Now, while I love taking shots with my DSLR, there’s something about iPhone photography that’s such fun! I think the reason for this is because we have a different relationship with our phones, which is primarily down to three things: cost, ease, and expectation.

A professional camera is defiantly an investment, one that could demand a great deal of saving, whilst your iPhone comes on a monthly tariff and the latest version of Angry Birds! No extra precautions are needed to keep everything in working order and no panic attacks if you accidently drop it down the toilet.

Capturing those fleeting moments is one of the most exciting things about photography but we don’t always have the foresight or the strength to carry a camera when out and about. So with a tap, the iPhone becomes the recorder of memories without the need to constantly be changing apertures and ISO’s.
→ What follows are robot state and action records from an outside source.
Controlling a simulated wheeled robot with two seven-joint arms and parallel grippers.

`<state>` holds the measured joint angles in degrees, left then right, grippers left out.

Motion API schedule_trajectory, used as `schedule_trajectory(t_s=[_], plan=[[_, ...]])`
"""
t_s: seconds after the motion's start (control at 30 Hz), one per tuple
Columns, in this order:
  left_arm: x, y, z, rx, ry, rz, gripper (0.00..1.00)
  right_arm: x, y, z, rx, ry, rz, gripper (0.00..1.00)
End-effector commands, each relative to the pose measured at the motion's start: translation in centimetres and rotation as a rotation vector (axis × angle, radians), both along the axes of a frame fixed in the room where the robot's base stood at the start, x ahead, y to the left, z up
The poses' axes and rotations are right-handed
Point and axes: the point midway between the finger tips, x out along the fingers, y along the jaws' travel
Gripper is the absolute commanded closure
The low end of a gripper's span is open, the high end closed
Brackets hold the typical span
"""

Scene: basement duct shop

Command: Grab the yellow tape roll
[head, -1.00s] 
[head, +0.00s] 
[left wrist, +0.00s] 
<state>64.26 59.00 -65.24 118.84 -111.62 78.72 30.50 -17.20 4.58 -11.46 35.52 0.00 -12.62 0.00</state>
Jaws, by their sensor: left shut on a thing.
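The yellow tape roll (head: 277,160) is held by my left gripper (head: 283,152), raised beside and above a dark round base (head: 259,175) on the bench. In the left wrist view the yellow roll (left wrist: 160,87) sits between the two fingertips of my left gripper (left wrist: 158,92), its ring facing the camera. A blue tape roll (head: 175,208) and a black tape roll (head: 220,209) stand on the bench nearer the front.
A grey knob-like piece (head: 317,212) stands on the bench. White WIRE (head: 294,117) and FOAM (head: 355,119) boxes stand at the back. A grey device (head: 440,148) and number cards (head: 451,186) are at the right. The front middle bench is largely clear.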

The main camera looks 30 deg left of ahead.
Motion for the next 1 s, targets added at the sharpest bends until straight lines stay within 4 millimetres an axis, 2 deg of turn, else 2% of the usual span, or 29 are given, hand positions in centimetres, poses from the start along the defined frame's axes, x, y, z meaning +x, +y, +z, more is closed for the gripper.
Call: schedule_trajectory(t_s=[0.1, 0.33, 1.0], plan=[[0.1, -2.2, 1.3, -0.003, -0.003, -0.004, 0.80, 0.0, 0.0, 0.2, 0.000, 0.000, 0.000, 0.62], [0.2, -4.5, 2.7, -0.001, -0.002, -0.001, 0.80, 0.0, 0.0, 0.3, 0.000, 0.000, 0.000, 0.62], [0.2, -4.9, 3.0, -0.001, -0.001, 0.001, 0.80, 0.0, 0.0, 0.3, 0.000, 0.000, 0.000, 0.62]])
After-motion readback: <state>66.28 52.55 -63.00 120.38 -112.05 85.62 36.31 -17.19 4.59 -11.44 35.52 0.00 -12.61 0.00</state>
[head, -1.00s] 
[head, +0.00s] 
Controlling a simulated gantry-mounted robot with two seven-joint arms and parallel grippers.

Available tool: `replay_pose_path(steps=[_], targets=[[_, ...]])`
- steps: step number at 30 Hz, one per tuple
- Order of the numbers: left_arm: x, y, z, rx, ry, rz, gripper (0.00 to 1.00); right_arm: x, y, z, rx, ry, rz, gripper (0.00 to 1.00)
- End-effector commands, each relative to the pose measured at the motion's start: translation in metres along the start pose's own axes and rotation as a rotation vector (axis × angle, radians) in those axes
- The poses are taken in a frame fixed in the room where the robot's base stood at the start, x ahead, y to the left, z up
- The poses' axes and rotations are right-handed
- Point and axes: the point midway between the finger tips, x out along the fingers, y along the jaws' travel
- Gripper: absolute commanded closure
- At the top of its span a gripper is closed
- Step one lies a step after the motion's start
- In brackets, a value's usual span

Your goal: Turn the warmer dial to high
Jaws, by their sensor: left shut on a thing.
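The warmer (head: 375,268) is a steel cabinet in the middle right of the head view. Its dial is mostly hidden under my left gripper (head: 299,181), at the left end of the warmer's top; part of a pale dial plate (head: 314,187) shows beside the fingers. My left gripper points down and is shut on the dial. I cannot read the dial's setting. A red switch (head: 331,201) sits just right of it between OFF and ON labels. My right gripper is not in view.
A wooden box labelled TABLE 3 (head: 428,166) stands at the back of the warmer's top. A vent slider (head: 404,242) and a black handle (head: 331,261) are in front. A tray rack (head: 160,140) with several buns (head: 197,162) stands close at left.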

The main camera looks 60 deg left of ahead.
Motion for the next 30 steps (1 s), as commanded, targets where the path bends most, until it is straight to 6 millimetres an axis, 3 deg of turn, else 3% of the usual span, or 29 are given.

I love the ease of editing photos on a phone.  No need for lengthy uploading or complicated Photoshop tutorials. Your camera has now become your editing software and there are numerous apps available to create professional looking images. Including Leonardo, iColorama, and Mextures.  

Lastly, it seems, a lack of expectation can produce great photography! Without the investment of too much time or money, we open ourselves up to a more relaxed way of image making. We happily hand over control to the autofocus and without too much thought; walk away something resembling an artful rendition of what we saw.  

Now, I still believe that there is skill involved with iPhone photography such as the understanding of  light, colour, form and composition, and some may argue that the phone has done all the work for you. However, I feel this new kind of image making can only enhance the way we use our more professional pieces of equipment. The combination of these two tools can allow for faster development of ideas and more risk taking as a result of our laid back attitude and a new culture of throw away photography.